NEW YORK (CNNMoney.com) -- The U.S. economy grew at a slightly faster pace during the third quarter than previously estimated, driven by an increase in business investment, the government said Wednesday.

Gross domestic product, the broadest measure of the nation's economic activity, grew at an annual rate of 2.6% in the three months ended in September, according to the Commerce Department, up from the previous reading of a 2.5% rise.

Economists expected the third reading of third quarter GDP, which is a measure of goods and services produced in the United States, to tick up to 2.7%, according to a consensus of economist opinion from Briefing.com.

The government calculates GDP as a measure of goods and services produced in the United States. The number is often revised multiple times. This is the final reading for the quarter.

While the pace of economic growth is improving, the rate is still considered weak for a recovery.

"The economy is still only growing at a mediocre pace, especially if you consider the depth of the recession it's coming off of," said Mark Vitner, senior economist at Wells Fargo. "Growth really needs to be closer to 4% for a couple of years to bring down the unemployment rate."

The pace was somewhat tempered by a lower revision on consumer spending, which only rose 2.4% during the quarter, down from the 2.8% pace previously reported. Still, the increase in consumer spending, which accounts for two-thirds of the economy and is needed to drive the recovery forward, was the best since the first quarter of 2007.

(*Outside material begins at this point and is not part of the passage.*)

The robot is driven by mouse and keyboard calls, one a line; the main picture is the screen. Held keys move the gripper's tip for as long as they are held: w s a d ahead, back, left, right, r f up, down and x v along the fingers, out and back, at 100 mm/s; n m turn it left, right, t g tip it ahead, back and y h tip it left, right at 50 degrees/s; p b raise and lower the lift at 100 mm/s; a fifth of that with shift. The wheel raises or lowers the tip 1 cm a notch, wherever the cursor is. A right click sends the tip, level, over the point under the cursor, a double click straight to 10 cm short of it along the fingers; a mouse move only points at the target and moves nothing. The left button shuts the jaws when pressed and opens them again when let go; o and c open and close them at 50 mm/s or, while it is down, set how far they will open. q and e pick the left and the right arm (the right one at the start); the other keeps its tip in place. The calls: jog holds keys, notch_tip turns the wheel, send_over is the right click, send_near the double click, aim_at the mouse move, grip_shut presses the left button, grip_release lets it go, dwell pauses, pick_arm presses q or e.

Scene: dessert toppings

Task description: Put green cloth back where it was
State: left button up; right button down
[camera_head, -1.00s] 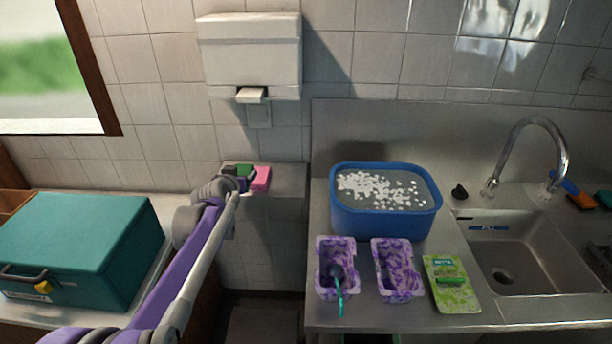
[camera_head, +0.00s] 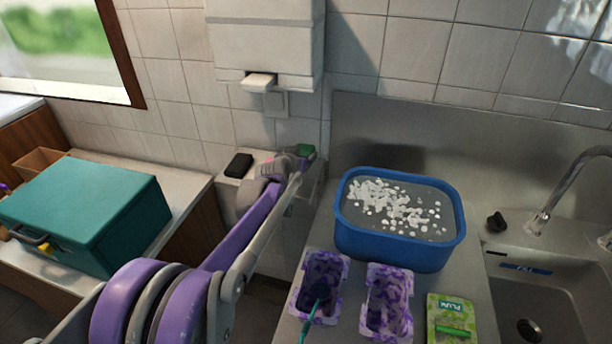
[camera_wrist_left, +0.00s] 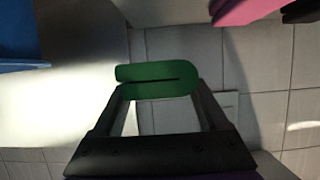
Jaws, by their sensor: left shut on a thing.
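The green cloth (camera_head: 306,151) is a folded piece held in my left gripper (camera_head: 297,160), near the right end of the small wall ledge. In the left wrist view the folded green cloth (camera_wrist_left: 157,78) sits between the two dark fingertips (camera_wrist_left: 158,88), clear of the grey surface as far as I can tell. The gripper is shut on it. In the head view the arm hides part of the ledge. My right gripper is not in view.
A black block (camera_head: 238,165) lies on the ledge's left part; a pink piece (camera_wrist_left: 247,10) lies beside it, mostly hidden by my arm in the head view. A blue tub (camera_head: 398,246) with white bits stands right of the gripper. A teal box (camera_head: 85,205) stands left.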

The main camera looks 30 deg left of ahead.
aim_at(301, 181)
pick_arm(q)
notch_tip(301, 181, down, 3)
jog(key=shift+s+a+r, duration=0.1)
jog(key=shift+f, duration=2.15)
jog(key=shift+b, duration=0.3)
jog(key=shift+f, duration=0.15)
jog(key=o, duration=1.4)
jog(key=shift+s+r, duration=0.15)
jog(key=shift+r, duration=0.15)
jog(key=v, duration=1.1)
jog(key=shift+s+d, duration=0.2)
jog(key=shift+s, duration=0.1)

The upward nudge in the GDP figure was largely fueled by a $121.4 billion increase in business investment in inventories, which added 1.61 percentage points to GDP growth, the government said.

"We're starting to see a build up in inventories, which could lead to cuts in production, and a slowdown in imports," Vitner said. "But exports have been strong so the trade deficit is narrowing."

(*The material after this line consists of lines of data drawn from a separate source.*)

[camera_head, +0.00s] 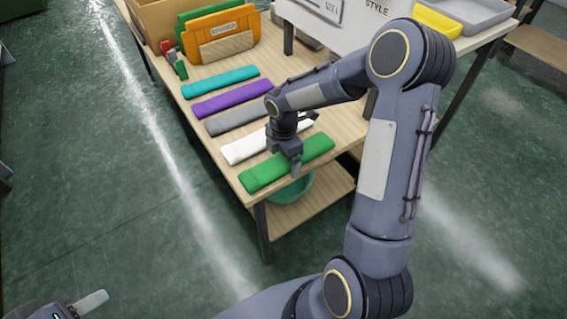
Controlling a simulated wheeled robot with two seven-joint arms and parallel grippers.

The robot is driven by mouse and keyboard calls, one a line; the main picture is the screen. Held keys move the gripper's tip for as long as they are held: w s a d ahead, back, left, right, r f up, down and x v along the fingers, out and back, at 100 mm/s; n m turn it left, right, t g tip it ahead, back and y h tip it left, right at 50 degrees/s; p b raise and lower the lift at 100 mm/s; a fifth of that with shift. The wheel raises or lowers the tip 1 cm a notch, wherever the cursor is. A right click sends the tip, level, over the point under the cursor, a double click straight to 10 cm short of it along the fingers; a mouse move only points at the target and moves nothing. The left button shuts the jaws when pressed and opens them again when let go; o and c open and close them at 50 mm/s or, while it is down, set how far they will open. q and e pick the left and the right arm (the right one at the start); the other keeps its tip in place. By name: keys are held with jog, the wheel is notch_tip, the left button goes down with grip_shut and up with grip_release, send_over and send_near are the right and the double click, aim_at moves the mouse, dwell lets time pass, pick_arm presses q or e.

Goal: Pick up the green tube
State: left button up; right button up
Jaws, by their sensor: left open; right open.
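The green tube (265,174) lies flat at the near end of a row of knitted tubes on the wooden table. My right gripper (296,170) is open and points down over the green tube, right of its middle. One finger overlaps the tube in the picture; whether it touches is unclear. My left gripper (88,305) is at the bottom left corner, far from the table, with only part of it showing.
White (240,149), grey (225,122), purple (215,102) and teal (205,85) tubes lie beyond the green one. Orange and green boards (222,32) stand at the back. A green bowl (290,191) sits on the lower shelf. My right arm hides part of the table.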

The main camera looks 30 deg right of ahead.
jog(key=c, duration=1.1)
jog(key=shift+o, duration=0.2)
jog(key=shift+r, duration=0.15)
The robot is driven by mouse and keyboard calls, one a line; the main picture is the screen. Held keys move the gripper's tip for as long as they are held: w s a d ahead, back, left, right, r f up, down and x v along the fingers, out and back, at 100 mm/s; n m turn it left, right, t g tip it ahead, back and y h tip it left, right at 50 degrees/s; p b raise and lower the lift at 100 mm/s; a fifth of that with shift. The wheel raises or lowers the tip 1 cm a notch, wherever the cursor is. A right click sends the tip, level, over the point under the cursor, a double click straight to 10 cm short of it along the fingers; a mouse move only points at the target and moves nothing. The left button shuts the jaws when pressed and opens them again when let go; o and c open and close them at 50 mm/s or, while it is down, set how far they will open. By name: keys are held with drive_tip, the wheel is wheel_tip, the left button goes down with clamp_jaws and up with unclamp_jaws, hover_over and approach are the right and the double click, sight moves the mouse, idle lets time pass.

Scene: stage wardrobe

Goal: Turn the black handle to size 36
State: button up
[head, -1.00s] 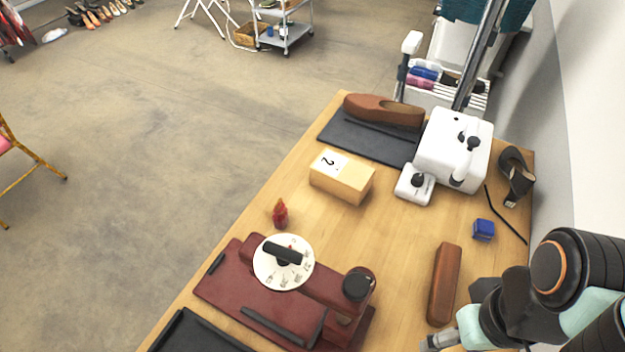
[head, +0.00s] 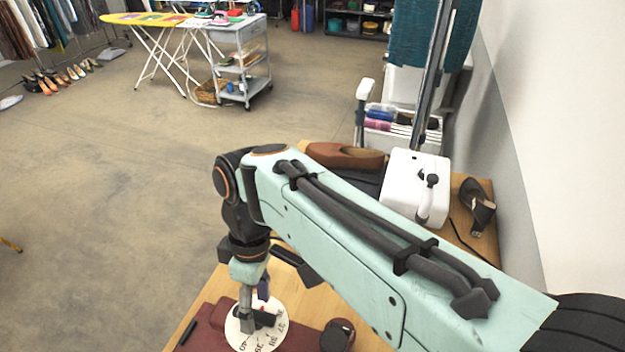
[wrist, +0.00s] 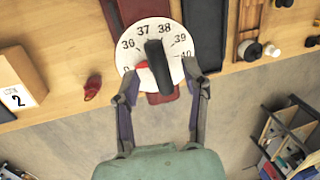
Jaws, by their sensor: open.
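The black handle (wrist: 158,66) crosses the white size dial (wrist: 166,30), which shows numbers from 36 to 40 in the wrist view. A red pointer (wrist: 142,65) beside the handle's middle points left, below the 36. My gripper (wrist: 160,87) is open, one finger on each side of the handle's near end, apart from it as far as I can tell. In the head view, my gripper (head: 250,308) reaches down over the dial (head: 262,337), partly covering the handle (head: 266,319). The dial sits on a dark red device (head: 207,318).
A black knob (head: 338,336) stands right of the dial. The wrist view shows a small red object (wrist: 92,88) and a number block (wrist: 20,88) to the left.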

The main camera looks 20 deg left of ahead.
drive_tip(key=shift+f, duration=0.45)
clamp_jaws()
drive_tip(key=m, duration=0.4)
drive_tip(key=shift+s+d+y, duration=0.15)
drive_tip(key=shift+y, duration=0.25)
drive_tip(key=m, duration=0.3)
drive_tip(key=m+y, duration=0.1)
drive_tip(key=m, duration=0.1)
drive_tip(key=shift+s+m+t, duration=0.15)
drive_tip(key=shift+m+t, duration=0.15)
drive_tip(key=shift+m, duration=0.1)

While that's not a good sign for U.S. demand for goods, it does improve the prospects for U.S. economic growth.

And outlooks are improving. In an exclusive survey of economists by CNNMoney.com, the consensus forecast for economic growth during the fourth quarter rose to 3.1%. Just three months ago, economists were looking for a 2.5% for the last three months of the year.

Vitner is even more optimistic. As imports continue to ease and exports remain strong, he projects the economy could grow between 3.8% and 4% during the fourth quarter.

And growth during the first half of 2011 will likely remain strong as the $860 billion tax compromise, which President Obama signed into law last Friday, puts some money into consumers' pockets and gives businesses some certainty for at least two more years.

The U.S. economy grew at a slightly faster pace during the third quarter than previously estimated, driven by an increase in business inventories, the government said Wednesday.


What do you think...are we being given misinformation? Are we just being told anything that "they" want us to hear and think is happening?

where are they getting this information....economic growth....where???

Consumer Spending..........WHO IS THAT IS SPENDING??? i would LOVE to know!